Congress Must Follow President Obama’s Lead to Close The Wage Gap

equal-pay-day-signingUpdate — April 9, 2014: The Paycheck Fairness Act died again in the Senate.  The Senate voted 53-44 to end debate and bring the bill to the floor for a vote, falling short of the 60 votes needed to overcome a filibuster.

April 8 is Equal Pay Day, marking the number of days the average woman has to work into the new year to earn what a man in an equivalent job earned in the last calendar year alone. Normally it’s not a day to celebrate. Instead, it serves as a stark reminder that women in the United States still earn only 77 cents for every dollar a man receives.

That fact is morally and socially unacceptable.  But it is also economically foolish: the World Economic Forum has said that if women’s pay equaled men’s, the U.S. GDP would grow by nine percent.

Yesterday President Obama signed two directives aimed at closing the wage gap. First, an Executive Order prohibits federal contractors from retaliating against employees for sharing their salary information with one another, making it easier for women to discover and address paycheck inequity. And the President also instructed the Department of Labor to create new regulations requiring federal contractors to report salary information to the government, exposing salary inequities and thereby encouraging contractors to close the wage gap voluntarily.

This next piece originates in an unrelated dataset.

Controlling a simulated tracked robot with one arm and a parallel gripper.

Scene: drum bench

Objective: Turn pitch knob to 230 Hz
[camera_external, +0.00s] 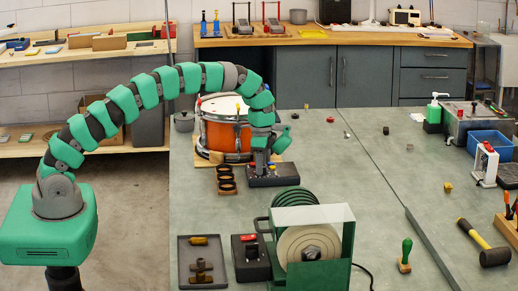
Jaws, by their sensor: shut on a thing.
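A dark control box (288,181) lies on the grey bench just in front of an orange drum (220,136). The box has small coloured knobs or buttons on top, too small to read any pitch value. My gripper (262,171) points down onto the left part of the box's top, shut on a knob there. The fingers and the wrist hide most of that knob, so its pointer and angle cannot be seen. The drum stands upright on a wooden board, close behind and left of my gripper.
A green-framed machine with a disc (303,245) stands in front, beside a tray (193,279) of brass parts. A mallet (479,240) lies at the right. The bench middle is mostly clear.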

Both presidential actions mirror provisions of the Paycheck Fairness Act, a bill now pending before the Senate which Congress has twice considered and twice failed to pass. The measure would amend the Equal Pay Act of 1963, which made it unlawful for businesses to pay men and women different salaries for performing substantially the same work. The Act would give teeth to the ban, making it illegal for companies to retaliate against employees for discussing salary differences and opening businesses up to civil liability for salary inequity.

The Paycheck Fairness Act provides essential enhancements to the Lilly Ledbetter Fair Pay Act of 2009.  That Act resets the statute of limitations for filing an equal-pay lawsuit every time a female employee receives a paycheck with a discriminatory wage.  The law was a narrow response to a devastating Supreme Court ruling, Ledbetter v. Good Year Tire & Rubber Co., which held that women could only sue within 180 days of receiving the first discriminatory paycheck.  The Court found, incredibly, that Ms. Ledbetter, the plaintiff in the case, was entitled to no relief because she filed a lawsuit in 1998 after discovering the company had been paying her significantly less than her male counterparts since 1979.

Congress should follow President Obama’s lead in closing the wage gap and paying women fair and equal salaries.  Hopefully we will soon think of Equal Pay Day as a relic of the past, and will no longer have to mark a day on the calendar that demonstrates the fifteen months it takes the average woman to earn what the average man earns in twelve.